The Junts per Catalunya (JxCat) (‘Together for Catalonia’) party led by exiled former Catalan president Carles Puigdemont was forced to forge its own path for the December 2017 Catalan elections after Esquerra Republicana (ERC) rejected to continue standing in the political alliance of Junts pel Sí (‘Together for Yes’).
Junts pel Sí had governed Catalonia up until the dissolution of the Catalan government after the October 2017 independence referendum, the declaration of independence, and the subsequent imposition of direct rule (under Article 155) from Madrid.
Topping the election ticket for JcCat is Jordi Sànchez, the activist-turned-politician who is currently on trial in the Supreme Court for his role in the 2017 independence push and in provisional detention for 18 months. Former Catalan minister for culture Laura Borràs is second behind Sànchez on their list of candidates for the Spanish Congress.
With candidates Jordi Sànchez, Jordi Turull, and Josep Rull all currently on trial, Spain could be headed for uncharted territory if any or all of the candidates are elected as MPs in the Spanish Congress.
In the Catalan trial, the three politicians are facing charges of rebellion, sedition, and misuse of public funds, and could be given prison sentences lasting decades.
How any of the currently-jailed leaders would be able to take up their duties as MPs in the Spanish Congress while also being imprisoned and facing trial, is unknown as of yet.
However, despite being detained, the Spanish Electoral Authority has granted them permission to give press conferences and partake in political rallies ahead of the general election.
Jordi Sànchez gave press conferences with EFE and the Catalan News Agency, while Jordi Turull took part in a campaign rally last week. All were delivered live from prison, via video link, leading to the jailed candidates to repeatedly comment on the ‘strange’ nature of this campaign.
The JxCat party is one of the two mainstream pro-independence choices for Catalan voters. JxCat has a staunchly pro-independence manifesto, and push for an independent Catalan Republic.
The party holds an overall centrist political position, with socially liberal policies. They are pro European Union and want an independent Republic of Catalonia to form part of the EU.
Persuading the Spanish government to agree on an independence referendum is among their main priorities ahead of the 28 April general election.
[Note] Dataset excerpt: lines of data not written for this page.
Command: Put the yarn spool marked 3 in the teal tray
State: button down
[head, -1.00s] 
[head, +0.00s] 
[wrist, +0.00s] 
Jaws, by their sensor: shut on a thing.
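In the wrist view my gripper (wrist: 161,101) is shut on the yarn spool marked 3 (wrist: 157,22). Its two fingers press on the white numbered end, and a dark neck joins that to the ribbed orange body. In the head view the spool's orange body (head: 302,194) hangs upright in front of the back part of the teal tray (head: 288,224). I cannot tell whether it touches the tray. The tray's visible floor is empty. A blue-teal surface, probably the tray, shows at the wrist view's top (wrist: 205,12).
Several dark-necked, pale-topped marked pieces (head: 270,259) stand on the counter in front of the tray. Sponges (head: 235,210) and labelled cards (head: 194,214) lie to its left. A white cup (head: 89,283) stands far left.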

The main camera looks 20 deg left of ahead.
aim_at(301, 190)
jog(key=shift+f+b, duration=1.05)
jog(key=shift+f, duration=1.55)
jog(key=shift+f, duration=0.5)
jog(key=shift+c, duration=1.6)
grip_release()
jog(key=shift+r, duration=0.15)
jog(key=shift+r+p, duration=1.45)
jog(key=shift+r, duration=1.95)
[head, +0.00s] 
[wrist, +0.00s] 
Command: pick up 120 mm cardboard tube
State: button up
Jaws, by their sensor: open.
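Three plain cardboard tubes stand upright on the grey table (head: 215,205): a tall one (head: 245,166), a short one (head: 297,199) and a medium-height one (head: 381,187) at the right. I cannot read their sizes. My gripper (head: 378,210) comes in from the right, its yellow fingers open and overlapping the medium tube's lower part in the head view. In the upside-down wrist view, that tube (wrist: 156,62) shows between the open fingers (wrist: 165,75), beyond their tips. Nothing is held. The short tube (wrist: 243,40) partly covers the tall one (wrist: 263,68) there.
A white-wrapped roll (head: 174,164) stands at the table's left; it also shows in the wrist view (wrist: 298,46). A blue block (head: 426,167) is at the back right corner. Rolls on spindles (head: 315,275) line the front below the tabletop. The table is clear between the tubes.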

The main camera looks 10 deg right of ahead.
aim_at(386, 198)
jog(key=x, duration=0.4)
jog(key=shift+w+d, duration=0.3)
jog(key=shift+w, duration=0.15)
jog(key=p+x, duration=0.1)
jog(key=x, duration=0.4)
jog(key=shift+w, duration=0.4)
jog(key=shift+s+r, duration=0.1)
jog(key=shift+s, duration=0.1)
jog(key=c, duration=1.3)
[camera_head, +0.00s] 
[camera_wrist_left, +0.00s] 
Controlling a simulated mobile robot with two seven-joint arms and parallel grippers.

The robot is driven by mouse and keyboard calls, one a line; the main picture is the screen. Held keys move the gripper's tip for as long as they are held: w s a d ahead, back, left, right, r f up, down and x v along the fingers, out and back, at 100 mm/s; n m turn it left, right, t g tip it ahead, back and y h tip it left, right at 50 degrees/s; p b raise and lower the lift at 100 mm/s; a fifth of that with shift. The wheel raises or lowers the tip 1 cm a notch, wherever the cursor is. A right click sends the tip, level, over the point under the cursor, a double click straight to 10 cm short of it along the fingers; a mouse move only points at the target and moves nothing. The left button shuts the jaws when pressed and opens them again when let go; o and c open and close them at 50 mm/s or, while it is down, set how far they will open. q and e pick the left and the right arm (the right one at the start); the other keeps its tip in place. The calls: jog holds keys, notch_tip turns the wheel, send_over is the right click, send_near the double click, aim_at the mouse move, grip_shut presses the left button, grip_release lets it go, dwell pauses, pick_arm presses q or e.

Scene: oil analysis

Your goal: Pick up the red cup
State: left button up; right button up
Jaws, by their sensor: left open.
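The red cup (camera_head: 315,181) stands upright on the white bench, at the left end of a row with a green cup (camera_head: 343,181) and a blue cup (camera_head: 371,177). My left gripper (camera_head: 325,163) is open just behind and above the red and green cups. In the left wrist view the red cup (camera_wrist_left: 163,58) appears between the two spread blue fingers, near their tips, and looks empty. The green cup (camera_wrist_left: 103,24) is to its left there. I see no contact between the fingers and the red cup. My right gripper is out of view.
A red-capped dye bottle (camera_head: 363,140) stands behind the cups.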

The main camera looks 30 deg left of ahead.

Yet, it is still up in the air whether this will be an indispensable condition for helping the Socialist (PSOE) leader, Pedro Sánchez, to stay in office as Spanish prime minister.
Naturally, with a number of high profile and top-ranking candidates on trial for the parts they played in the 2017 independence bid, fighting for the release of the jailed leaders will also be high on the list of priorities for Junts per Catalunya.
As well as jailed leaders, the party also has many of their top names currently in exile, including the former president Carles Puigdemont, who the party will be fighting to be allowed to return safely and legally to the country. Puigdemont will also be contesting May’s European elections from Belgium.
Polls currently show Junts per Catalunya as the fourth-strongest party in Catalonia, behind Esquerra Republicana (ERC), the Catalan Socialists (PSC) [the Catalan wing of PSOE] – and the Catalunya En Comú-Podem party (associated to the national Podemos party). Junts per Catalunya are predicted to win 5-7 seats in the Spanish Congress according to the Centre for Opinion Studies.